In January, she canceled her London Fashion Week show, claiming that her fabrics had not arrived on time. Late Monday, though, the Daily Mail reported that she had canceled because her firm was unable to pay its bills:
“The latest accounts for her business, filed in the UK in October 2013, show that the company, LS Fashion LTD, had a deficit of $5,899,548… with the designer owing creditors $7.641 million. However, in recent years, her company’s debts had doubled year-on-year -- a downward spiral that showed no sign of stopping. In 2009, the debt stood at $2,120,015.67, and by 2010 it had grown to $3,063,160.87.”
If Scott canceled her show because of financial woes, she would certainly not be the first “successful” designer to find herself in such difficult straits.
Design talent and financial acumen have little correlation with each other. The skills required to create original and beautiful clothes are not what are required to make a fashion house viable.
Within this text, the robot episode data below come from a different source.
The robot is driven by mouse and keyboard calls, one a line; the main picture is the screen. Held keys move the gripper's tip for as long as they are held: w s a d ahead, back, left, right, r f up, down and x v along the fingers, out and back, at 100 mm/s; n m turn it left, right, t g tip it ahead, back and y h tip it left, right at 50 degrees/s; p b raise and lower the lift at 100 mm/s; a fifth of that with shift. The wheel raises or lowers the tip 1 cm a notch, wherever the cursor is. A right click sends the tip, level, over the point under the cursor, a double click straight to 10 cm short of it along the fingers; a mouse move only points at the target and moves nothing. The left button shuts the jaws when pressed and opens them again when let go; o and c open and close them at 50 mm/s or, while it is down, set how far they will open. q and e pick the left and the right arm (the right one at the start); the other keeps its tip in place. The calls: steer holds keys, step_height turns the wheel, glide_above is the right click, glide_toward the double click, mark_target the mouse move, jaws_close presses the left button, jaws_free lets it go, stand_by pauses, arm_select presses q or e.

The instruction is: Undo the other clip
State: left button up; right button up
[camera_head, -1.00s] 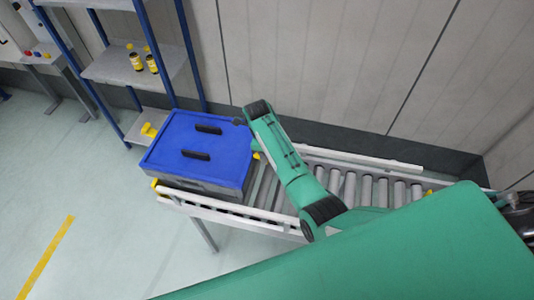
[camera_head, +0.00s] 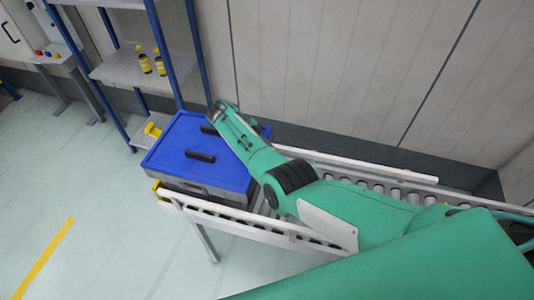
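A grey tote with a blue lid (camera_head: 185,165) sits on the left end of the roller conveyor. The lid has two dark handles; the near one (camera_head: 200,156) is clear and the far one is partly covered by my arm. My green right arm comes in from the right and reaches over the tote's right side to its far edge. I cannot see its fingers. The tote's right side is hidden behind the arm, and I cannot make out a clip there. My left gripper is out of view.
The roller conveyor (camera_head: 230,220) with pale side rails runs to the right. A blue-framed shelf (camera_head: 120,68) with yellow-and-dark bottles (camera_head: 145,64) stands behind left. A yellow object (camera_head: 153,130) is at the tote's far left. The floor at left is clear.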

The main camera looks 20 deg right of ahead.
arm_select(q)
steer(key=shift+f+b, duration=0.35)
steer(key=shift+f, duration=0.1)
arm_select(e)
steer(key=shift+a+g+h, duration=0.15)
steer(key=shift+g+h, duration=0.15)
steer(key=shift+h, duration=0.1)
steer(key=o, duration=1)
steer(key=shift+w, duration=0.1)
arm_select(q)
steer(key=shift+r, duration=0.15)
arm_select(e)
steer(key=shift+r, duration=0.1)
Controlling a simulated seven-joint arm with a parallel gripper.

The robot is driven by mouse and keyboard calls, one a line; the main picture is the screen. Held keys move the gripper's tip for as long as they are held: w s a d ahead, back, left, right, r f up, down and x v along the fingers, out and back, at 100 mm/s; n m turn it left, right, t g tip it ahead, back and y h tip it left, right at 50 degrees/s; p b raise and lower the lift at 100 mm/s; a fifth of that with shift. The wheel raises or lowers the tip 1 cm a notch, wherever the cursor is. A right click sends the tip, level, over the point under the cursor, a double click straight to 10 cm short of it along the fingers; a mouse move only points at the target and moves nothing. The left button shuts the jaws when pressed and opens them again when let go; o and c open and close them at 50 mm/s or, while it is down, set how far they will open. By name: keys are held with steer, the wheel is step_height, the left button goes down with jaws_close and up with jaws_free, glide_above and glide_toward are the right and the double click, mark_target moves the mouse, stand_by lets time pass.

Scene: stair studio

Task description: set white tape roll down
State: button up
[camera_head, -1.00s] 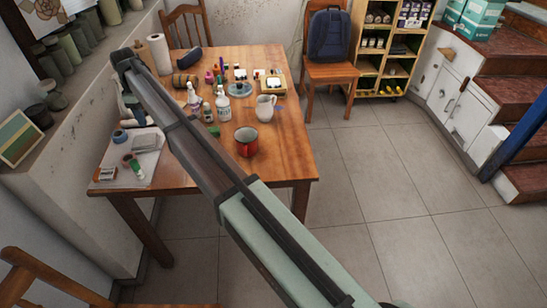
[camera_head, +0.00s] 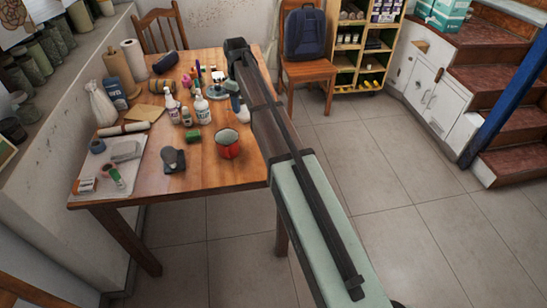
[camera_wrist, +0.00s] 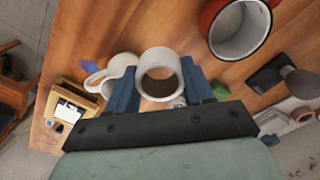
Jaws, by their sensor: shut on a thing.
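The white tape roll (camera_wrist: 159,57) is a short white ring, seen with its hole facing the wrist camera. My gripper (camera_wrist: 160,72) is shut on it, with a blue finger on each side. The wooden table (camera_head: 222,182) lies beneath it; I cannot tell the height of the roll above the table. A white pitcher (camera_wrist: 112,76) shows just left of the roll in the wrist view, and I cannot tell whether they touch.
White bottles (camera_head: 202,110) stand behind. A pale board (camera_head: 112,163) with small items covers the left front. Bare wood shows at the front.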

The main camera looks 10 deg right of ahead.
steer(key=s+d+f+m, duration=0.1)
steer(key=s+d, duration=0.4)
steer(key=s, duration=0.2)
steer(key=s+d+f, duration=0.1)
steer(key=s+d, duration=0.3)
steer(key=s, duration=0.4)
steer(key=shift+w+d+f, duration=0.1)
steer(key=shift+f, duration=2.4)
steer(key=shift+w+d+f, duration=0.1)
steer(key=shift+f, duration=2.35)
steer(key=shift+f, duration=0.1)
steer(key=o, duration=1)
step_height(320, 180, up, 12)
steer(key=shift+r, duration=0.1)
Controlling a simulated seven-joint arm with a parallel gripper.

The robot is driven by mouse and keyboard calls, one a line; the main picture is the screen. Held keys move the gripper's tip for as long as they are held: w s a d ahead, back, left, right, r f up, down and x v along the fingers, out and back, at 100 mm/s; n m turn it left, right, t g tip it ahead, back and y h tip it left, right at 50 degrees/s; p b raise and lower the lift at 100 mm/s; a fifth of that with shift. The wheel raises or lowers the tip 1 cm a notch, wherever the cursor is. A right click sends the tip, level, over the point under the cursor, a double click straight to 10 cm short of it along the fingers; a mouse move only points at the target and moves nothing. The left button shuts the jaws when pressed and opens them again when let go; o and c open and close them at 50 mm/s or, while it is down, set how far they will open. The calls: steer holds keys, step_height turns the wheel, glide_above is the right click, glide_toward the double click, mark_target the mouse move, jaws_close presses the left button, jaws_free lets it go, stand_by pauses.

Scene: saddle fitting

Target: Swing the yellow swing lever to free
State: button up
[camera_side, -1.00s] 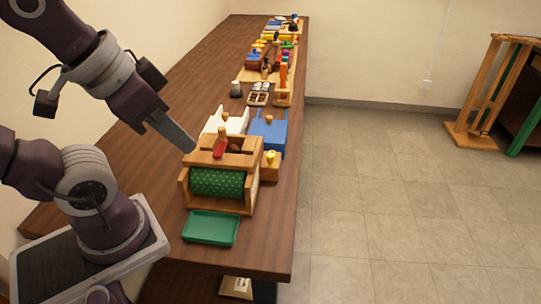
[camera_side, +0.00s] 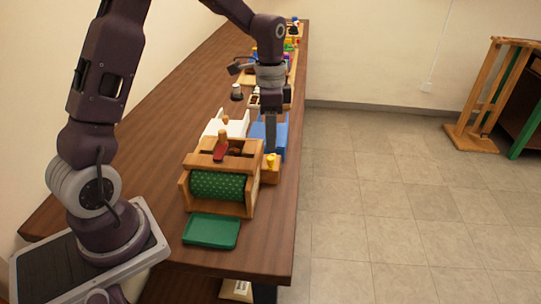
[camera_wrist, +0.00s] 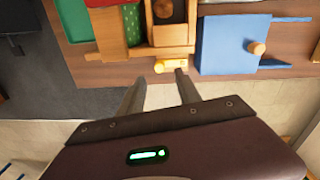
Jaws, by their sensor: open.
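The yellow swing lever (camera_side: 271,160) sits on the right side of the wooden saddle fixture (camera_side: 228,148), on a small wooden block. In the wrist view the yellow lever (camera_wrist: 171,65) lies crosswise at the fixture's edge, just beyond my fingertips. My gripper (camera_side: 270,148) points down above and close to the lever in the side view. In the wrist view my gripper (camera_wrist: 160,80) has its two fingers apart with nothing between them, one to each side of the lever's line. Whether a finger touches the lever cannot be told.
A green tray (camera_side: 211,231) lies in front. The table's right edge is close by.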

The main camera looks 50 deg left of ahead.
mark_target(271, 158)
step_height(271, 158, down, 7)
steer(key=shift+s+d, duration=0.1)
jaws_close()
The fashion history books are awash with designers whose extraordinary talents proved no match for the brutal financial exigencies of the schmatte trade.
And yet, if it turns out somehow, that money problems contributed to a sense of despair that led Scott to take her life, her relationship with the fabulously wealthy Jagger may add another layer of irony to her tragedy.
But it will never be the most important thing about her. That distinction goes to her career.